----- Source data -----
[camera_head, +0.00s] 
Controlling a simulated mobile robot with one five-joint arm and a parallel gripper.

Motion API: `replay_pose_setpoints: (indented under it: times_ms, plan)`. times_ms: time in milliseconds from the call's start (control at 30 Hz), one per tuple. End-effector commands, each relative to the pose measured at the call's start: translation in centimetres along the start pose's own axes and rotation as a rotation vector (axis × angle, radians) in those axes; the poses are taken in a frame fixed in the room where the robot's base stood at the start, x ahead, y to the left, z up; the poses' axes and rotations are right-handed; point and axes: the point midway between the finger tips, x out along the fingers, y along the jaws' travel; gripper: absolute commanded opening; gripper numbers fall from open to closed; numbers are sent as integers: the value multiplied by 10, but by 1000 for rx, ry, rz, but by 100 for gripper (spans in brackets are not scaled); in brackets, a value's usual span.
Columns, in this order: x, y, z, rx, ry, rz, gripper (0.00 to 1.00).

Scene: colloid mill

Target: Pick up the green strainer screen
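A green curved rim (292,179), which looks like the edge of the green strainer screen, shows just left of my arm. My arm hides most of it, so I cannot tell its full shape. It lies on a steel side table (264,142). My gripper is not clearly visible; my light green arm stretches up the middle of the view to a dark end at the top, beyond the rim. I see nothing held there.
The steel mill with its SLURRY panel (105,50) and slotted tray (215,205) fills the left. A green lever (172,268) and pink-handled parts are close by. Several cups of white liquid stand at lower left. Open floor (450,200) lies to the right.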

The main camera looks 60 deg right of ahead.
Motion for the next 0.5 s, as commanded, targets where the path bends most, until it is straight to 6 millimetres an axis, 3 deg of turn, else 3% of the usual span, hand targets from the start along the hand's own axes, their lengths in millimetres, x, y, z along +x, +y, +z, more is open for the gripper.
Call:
-----
Retype the portion of the data above that starts on the line with "value's usual span." and finishes on the line with "Scene: colloid mill", including both of those lines.

→ Solution to the problem:
Motion API: `replay_pose_setpoints: (indented under it: times_ms, plan)`. times_ms: time in milliseconds from the call's start (control at 30 Hz), one per tuple. End-effector commands, each relative to the pose measured at the call's start: translation in centimetres along the start pose's own axes and rotation as a rotation vector (axis × angle, radians) in those axes; the poses are taken in a frame fixed in the room where the robot's base stood at the start, x ahead, y to the left, z up; the poses' axes and rotations are right-handed; point and axes: the point midway between the finger tips, x out along the fingers, y along the jaws' travel; gripper: absolute commanded opening; gripper numbers fall from open to closed; numbers are sent as integers: the value multiplied by 10, but by 1000 for rx, ry, rz, but by 100 for gripper (spans in brackets are not scaled); in brackets, a value's usual span.
Columns, in this order: x, y, z, rx, ry, rz, gripper (0.00 to 1.00).

Scene: colloid mill

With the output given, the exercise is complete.